Pasaron sesenta y cinco años desde que dejé, o más bien me arrancaron de mi ciudad natal. Primero el encierro en el gueto, luego el transporte a Auschwitz y, posteriormente, a Dachau. Recuerdo que a comienzos de agosto de 1944 -no puedo precisar el día- el gueto amaneció empapelado de afiches que informaban: cinco mil judíos por día debían presentarse para ser deportados hacia “otro” lugar, desconocido para nosotros. La ironía macabra: se aclaraba en el afiche que cada persona podía llevar consigo hasta veinte kilos de equipaje. Pocos sabían que ese traslado significaba Auschwitz, significaba un camino sin retorno.

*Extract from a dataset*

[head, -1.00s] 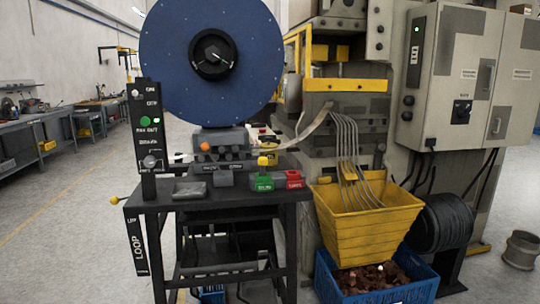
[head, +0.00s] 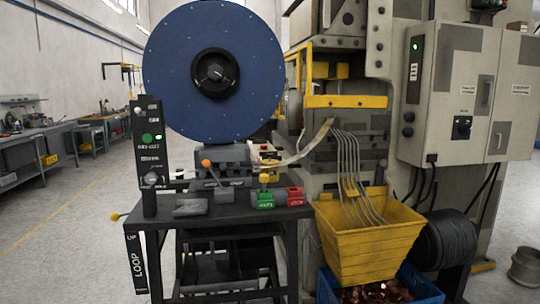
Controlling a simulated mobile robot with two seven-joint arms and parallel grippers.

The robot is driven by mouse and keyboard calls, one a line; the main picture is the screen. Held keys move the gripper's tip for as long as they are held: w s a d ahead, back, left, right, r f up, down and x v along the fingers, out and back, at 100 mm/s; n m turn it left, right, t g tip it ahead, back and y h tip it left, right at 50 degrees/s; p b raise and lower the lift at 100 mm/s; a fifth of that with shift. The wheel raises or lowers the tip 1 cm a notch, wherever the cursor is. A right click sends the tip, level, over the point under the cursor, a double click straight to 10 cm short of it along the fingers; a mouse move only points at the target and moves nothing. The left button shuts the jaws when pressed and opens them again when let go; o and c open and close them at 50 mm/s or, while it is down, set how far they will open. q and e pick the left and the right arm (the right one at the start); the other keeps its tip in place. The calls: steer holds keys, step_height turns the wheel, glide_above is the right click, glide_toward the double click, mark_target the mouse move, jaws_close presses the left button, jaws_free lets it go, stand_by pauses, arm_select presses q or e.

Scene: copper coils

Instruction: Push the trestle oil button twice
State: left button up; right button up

Confieso que no puedo desprenderme de mi recuerdo de Lodz. Es este mes de agosto, como tantas otras fechas, lo que me mantiene de alguna forma atado al recuerdo, atado al mismo tiempo a la vida y a la muerte. Recuerdo la vida de todos los días antes de la ocupación nazi, las calles, las escuelas, los almacenes y la gente. La gente que cruzaba todos los días en el camino al colegio, los vecinos y los amigos. El movimiento, los ruidos, los colores y los aromas. Todo ha desaparecido. ¿Cómo se hace para conmemorar tantas muertes?
El mes de agosto es también el mes de Hiroshima, la bomba atómica y toda su destrucción. Lodz e Hiroshima tienen algo en común. Cuando los alemanes estaban a punto de ser derrotados, seguían saliendo de Lodz vagones repletos de judíos. El final de la guerra era visible, pero sin embargo el horror seguía allí, con una continuidad implacable. Hiroshima no fue muy diferente. La bomba mató a miles, poco antes del final del conflicto. Tanto en Lodz como en Hiroshima, la crueldad de la guerra se impuso sobre la población civil. Y la muerte, siempre allí.
Sesenta y cinco años después, soy el mismo y no lo soy. Me pregunto otra vez más, incansablemente: ¿cómo se hace para conmemorar tantas muertes? No puedo dejar de pensar en los conflictos, las guerras y las muertes que no cesan desde entonces.
Y en la indiferencia frente al dolor de los demás, muy parecida a la de entonces. Y me pregunto qué ha cambiado en el mundo desde entonces. Y me contesto que muy poco, casi nada.